Print, without altering anything, the lines from the one that holds "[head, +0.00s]" to the one that holds "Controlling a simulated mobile", inclusive. No other lines belong in the output.

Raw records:
## start

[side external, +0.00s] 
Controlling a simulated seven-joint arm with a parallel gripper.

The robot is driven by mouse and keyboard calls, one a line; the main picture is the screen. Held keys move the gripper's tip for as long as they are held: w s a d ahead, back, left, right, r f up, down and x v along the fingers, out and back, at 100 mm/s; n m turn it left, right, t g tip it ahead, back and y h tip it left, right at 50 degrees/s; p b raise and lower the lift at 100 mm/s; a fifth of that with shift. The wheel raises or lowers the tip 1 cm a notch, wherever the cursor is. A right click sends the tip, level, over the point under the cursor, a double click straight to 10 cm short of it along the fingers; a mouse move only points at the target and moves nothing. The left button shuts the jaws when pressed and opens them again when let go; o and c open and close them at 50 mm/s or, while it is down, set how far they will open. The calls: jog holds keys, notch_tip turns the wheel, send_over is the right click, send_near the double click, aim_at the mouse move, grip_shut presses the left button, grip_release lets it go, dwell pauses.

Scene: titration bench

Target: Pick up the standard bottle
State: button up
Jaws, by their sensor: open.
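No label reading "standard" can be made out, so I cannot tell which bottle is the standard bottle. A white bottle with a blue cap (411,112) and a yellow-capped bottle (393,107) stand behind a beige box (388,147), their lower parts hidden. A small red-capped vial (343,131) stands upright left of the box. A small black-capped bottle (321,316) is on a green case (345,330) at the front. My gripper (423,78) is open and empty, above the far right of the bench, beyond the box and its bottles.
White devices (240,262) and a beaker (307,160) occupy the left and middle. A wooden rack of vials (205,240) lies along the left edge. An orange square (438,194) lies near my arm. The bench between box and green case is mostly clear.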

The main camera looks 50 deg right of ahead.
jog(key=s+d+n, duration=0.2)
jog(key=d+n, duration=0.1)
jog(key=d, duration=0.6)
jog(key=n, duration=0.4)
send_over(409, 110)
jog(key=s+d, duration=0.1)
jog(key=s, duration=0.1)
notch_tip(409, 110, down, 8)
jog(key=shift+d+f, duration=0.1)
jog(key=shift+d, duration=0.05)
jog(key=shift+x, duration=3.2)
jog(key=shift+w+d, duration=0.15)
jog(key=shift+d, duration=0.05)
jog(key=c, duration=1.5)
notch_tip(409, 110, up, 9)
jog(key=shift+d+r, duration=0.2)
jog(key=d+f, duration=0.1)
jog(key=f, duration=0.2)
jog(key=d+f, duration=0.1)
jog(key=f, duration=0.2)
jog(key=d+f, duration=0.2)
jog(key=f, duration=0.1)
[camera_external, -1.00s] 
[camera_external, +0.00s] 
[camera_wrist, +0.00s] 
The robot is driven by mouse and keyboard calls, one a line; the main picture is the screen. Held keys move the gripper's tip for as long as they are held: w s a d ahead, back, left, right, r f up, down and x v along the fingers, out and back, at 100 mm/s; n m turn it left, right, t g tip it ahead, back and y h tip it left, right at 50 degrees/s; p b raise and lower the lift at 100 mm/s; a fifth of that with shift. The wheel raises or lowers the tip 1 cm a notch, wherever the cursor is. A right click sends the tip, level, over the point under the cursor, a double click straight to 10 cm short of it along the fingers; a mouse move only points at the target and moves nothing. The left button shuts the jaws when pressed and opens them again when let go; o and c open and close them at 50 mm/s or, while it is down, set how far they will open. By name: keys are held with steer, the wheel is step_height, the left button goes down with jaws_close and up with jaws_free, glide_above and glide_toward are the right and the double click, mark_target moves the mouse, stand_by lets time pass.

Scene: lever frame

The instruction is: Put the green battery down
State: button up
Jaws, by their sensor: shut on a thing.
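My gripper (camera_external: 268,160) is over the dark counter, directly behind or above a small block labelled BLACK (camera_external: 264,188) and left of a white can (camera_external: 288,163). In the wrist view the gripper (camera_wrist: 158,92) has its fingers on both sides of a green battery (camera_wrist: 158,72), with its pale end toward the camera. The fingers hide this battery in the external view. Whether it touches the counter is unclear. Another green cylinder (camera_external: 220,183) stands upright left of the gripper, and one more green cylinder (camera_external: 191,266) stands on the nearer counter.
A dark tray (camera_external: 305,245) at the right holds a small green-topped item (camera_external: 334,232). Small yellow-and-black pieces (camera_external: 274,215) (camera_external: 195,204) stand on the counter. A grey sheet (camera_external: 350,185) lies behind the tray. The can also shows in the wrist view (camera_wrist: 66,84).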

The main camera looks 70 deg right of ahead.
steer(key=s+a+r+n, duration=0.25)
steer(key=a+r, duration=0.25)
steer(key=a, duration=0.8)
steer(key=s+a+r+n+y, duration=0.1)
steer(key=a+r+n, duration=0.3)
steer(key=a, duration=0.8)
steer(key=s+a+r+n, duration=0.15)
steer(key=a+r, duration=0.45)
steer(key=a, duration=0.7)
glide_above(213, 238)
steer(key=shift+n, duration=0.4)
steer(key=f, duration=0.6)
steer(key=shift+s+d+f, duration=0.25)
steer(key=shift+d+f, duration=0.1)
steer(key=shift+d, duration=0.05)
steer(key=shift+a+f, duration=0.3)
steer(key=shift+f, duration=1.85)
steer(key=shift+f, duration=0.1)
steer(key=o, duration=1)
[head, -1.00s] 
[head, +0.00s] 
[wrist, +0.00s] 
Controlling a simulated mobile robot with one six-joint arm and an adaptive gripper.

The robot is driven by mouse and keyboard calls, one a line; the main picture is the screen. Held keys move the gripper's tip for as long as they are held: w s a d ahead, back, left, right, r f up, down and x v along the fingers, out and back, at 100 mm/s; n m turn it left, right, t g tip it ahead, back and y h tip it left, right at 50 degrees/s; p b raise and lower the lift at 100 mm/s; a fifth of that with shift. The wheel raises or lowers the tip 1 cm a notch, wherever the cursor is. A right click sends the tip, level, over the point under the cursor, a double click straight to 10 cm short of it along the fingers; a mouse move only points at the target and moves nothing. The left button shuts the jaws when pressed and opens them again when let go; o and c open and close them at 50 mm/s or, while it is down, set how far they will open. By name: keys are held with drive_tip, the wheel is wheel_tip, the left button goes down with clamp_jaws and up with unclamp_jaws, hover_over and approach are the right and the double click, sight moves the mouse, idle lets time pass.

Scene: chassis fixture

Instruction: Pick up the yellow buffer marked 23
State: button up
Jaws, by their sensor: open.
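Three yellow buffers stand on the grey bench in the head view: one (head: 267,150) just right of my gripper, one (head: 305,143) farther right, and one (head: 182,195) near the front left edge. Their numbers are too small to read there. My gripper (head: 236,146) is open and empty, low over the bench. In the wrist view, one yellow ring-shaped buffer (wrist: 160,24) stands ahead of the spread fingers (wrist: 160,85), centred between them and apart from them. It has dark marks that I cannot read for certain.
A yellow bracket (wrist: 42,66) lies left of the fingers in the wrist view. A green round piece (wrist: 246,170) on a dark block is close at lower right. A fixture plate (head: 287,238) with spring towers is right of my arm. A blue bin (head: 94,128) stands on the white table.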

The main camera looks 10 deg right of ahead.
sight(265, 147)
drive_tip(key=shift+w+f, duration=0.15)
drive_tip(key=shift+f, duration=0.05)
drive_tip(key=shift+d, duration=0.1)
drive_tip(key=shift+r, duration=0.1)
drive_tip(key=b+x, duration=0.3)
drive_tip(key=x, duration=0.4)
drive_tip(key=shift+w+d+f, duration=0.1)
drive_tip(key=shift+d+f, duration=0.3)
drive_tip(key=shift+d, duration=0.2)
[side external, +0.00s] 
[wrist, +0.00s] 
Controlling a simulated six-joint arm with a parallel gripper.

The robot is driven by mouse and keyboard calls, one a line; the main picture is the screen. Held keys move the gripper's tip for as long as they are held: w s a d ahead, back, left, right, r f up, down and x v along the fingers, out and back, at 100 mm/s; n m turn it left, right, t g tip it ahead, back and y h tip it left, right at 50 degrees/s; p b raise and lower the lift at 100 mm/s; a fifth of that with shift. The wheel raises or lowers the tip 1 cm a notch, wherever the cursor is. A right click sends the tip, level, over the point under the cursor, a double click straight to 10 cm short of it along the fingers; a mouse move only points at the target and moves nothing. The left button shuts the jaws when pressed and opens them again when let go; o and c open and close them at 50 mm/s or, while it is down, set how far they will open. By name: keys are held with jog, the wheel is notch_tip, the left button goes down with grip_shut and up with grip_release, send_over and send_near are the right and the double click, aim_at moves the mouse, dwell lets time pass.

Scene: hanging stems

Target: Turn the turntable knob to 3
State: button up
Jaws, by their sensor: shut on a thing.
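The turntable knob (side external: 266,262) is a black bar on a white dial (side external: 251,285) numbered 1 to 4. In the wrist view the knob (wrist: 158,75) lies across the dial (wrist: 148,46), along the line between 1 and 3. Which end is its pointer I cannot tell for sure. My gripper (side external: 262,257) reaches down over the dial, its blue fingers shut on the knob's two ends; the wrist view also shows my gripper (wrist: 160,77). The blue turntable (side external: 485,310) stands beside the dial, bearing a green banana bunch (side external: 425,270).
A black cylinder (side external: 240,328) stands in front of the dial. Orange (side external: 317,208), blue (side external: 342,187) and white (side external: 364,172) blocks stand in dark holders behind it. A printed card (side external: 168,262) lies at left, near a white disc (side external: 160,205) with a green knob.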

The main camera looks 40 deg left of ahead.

## end

**EXERCISE ANSWER:**
[head, +0.00s] 
[wrist, +0.00s] 
Controlling a simulated mobile robot with one six-joint arm and an adaptive gripper.

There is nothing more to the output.